Hélas, les déambulations tournent rapidement à la chronique mondaine, pire, au name dropping. Qu'on en juge:« on me désigna rapidement, au passage, le comte et la comtesse Haugwitz-Reventlow, c'est-à-dire toute l'Allemagne wilhelminienne et toute l'aristocratie de l'aventure mondaine, car la comtesse Haugwitz-Reventlow n'est autre que Barbara Hutton, l'ex-épouse de M. Mdivani. J'aperçus, guidé par ma vue perçante et par son index précis, le baron et la baronne de Wedels-Jarlsberg, M. Joseph Widener, le prince et la princesse Nicolas de Grèce, le marquis Somni-Piccionardi, le prince héritier de Kapurthala, Georges Mandel, le docteur Nicolas Murray Butler, bref, tout un aréopage dont la disparition entraînerait de l'anémie en Europe. »

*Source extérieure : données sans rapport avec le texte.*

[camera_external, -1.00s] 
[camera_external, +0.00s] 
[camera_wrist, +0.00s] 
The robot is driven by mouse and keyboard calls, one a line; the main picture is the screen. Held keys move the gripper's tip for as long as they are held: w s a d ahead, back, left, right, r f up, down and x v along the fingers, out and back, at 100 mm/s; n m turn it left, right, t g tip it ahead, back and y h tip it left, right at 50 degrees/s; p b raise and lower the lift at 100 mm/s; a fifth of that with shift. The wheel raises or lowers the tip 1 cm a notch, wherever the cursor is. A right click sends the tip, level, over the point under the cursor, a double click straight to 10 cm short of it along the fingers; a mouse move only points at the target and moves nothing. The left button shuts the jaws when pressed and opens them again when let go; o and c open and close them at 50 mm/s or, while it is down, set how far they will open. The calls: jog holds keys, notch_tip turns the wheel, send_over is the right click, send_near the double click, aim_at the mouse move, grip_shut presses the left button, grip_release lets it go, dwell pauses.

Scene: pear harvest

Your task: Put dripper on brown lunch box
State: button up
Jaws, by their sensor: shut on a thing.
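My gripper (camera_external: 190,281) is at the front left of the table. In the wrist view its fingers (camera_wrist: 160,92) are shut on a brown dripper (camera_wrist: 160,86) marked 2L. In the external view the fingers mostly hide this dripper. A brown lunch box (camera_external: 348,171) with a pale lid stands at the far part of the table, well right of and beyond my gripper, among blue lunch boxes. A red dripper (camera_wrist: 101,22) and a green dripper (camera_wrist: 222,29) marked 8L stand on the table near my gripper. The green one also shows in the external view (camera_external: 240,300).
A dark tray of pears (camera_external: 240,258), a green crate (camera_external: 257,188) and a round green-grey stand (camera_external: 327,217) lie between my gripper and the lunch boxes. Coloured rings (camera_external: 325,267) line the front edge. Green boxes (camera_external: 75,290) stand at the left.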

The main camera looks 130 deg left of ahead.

J'aime particulièrement le "bref" qui clôt l'énumération.

Et puis l'observation est quand même très souvent entachée de poncifs (qui devaient déjà l'être quand ils furent écrits) et que leur désuétude ne m'a pas rendus ni charmants ni plus aimables, tels "les dessous des femmes (qui) bruissaient dans nos imaginations de collégiens".

Le livre a quand même un (très) gros avantage: il donne furieusement envie de relire Proust.

(Vous aurez noté: j'ai bien dit RE-lire :-))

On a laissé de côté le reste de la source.